The problem at the hotel is not a parking problem, but a HOTEL problem, inasmuch as all construction has been stopped while HM files yet ANOTHER frivolous lawsuit.
that said, many tourists travel the world ’round seeking ruins to gaze upon, two vast and trunless legs of stone, wankety-wank, and perhaps a nice room at the EMPTY city-subsidized OMNI will do them as nesting-place from which to launch their pedestrian tour of Halsey’s Folly, unbuilt.
trunkless, sorry—from Shelley.
Shut the fuck up, not sorry—from Floozy
Since there seem to be some piling on on our local hair model Halsey Minor, did you guys know that he gave 35 million to UVA and then never paid it? It was earmarked for some kind of special new communications dept. Not paying for awful art, construction, gifts to UVA.
Otter, I’d like to buy you a drink of your choice sometime (as long as it’s not one of those 100 dollar jobs). You are a weird cat. When is the next gathering of the cvillains?
@55
did i tread on your shelley again, or are you the fergie to HM’s HM now? WTF, catty wench–is this the only pretentious oaf you won’t tangle over?
@56
BLESS YOU. i’ve been SAVING that fact for weeks now. it was hilarious. he gave the money, refused to sign a contract guaranteeing it, then took all the money back leaving the project in the lurch (unbuilt, as it were–like the hotel).
He has this ‘bad-boy-we-luv-you’ image he cultivates, but it’s ungentlemanly bratty almost bipolar peckishness and bad-faith. I LOVE this guy—can’t anyone share my delight that we have him, our very own?
thank you for the offer… i would love to have one with you. gimme a day or two, i’m drafting a cover letter and tidying up my resume to send to HM… anyone got an address?
Otter, what would you like to do for Mr. Minor.? Perhaps be in charge of accounts payable? Perhaps work in his Integrity/trust/giving department? You could procure hair care products?
Thurston….I think he would shine like a beacon of competency as VP of Bullshit and Constant Blathering. But that’s just me…… and according to Ruggers I’m a total meanie.
You are a meanie
hahahahaha…
Specifically why, pray tell…because I impugned your motives for a Muse and said you just wanted ‘hand relief’?
Yes
You are not only a meanie, and also exhausting.
I have been saying hello here for 8 or 9 days, but this feels like a year of the worst relationships imaginable.
@64 You shouldn’t seek online relationships anyway…
@65
no worries
Ruggers….. you surprise me. Was it not me that welcomed you originally to the Cvillain party? Have I ever said shitty stuff about you? No.

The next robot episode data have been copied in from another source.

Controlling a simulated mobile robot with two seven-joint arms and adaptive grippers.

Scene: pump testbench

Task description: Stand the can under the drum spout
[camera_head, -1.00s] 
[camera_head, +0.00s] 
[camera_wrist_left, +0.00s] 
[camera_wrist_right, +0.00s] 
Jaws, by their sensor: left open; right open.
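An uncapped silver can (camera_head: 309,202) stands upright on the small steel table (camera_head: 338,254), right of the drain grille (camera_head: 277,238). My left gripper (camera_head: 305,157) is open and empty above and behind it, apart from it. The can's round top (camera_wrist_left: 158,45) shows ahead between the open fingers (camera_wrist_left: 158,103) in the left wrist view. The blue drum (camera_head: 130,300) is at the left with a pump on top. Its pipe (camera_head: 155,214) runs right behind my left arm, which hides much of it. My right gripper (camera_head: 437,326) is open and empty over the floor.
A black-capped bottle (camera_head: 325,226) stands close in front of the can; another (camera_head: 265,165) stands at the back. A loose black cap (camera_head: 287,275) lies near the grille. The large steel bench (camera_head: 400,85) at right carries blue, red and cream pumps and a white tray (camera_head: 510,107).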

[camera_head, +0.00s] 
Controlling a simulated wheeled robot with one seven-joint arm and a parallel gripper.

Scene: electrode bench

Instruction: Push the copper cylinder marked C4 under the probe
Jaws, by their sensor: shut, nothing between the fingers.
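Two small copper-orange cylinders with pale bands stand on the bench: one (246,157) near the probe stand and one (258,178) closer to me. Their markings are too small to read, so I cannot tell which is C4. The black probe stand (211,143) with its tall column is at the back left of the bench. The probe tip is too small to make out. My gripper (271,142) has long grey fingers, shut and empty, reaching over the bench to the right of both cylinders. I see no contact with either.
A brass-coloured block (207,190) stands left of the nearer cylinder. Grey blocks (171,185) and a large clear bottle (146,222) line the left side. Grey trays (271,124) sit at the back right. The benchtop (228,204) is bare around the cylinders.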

Apart from ribbing you about your Muse advert which was such an easy snarket, I defy you to tell me exactly why you have set your cap against me… was it the comment about the velociraptors and the corgis? Perhaps you are too delicate for the internetz?
Sad Flooze
Oh and in case you are too meek to publicly berate me, although it holds no fear for me, you are welcome to send me an email at boozyfloozy999@gmail.com and unleash your fury…. as is anyone else for that matter… since it all goes to spam anyway ….hahahahha
HM = Lloyd Braun. “Serenity now, insanity later.”
@ 53 how dare you put ozymandias and whatshisname in the same sentence. for shame. now shut up.
@ 57, oh I share your delight. To know him is to love him! Seriously, you can’t make up shite like this– it’s the stuff of novels and bad late-night TV. Douchery on a grand scale.
However, he’s not strictly ours, as we share custody of HM and his missus with San Francisco.
Let me sum up this thread’s commentary for those just joining:
Halsey Minor labeled as Chief of Douchedom.
Thurston couldn’t find his ass if it was handed to him, wants to date OD.
Shen and echo spend entirely too much time hanging out.
And I’m gonna drink on top of the building, finished or not.
For the record, I probably will never like a person with a last name as a first name. Yes, sweeping generalisations and unfair assumptuous judgements, but like I said before, I can’t be concerned with the going ons and whatever else have you of rich people. They’re in a world I’ll never be in because they can afford to have priorities such as $15.x million estates, wanting (not just any jet but) Nathan Myhrvold’s jet, and oodles of at-the-hammer multi-million dollar paintings. By the sheer right of the rich alone, douchenozzleness is a given. I’d be gobsmacked should I meet a multi-million-billionaire who isn’t prone to the aforementioned neologic adjective.
The only pseudo-celebrity-rich-man I’ve ever heard anything decent about in this town is John Grisham. But I’m sure I’ll be proved wrong. Regardless, be they Halsey, Coran, Dave, John, Sissy…I couldn’t care a whit. I’m depressed enough as it is by my own financial situation. If I were to start letting the antics of the wealthy get under my skin, this would be a goodbye as opposed to a hastily written, my-two-cents comment. I’m sure if I were born with a silver spoon up my nose and accumulated even more money later in life, I’d be trotting (thoroughbred pun) right along with Halsey in his kingdom of Douchedom.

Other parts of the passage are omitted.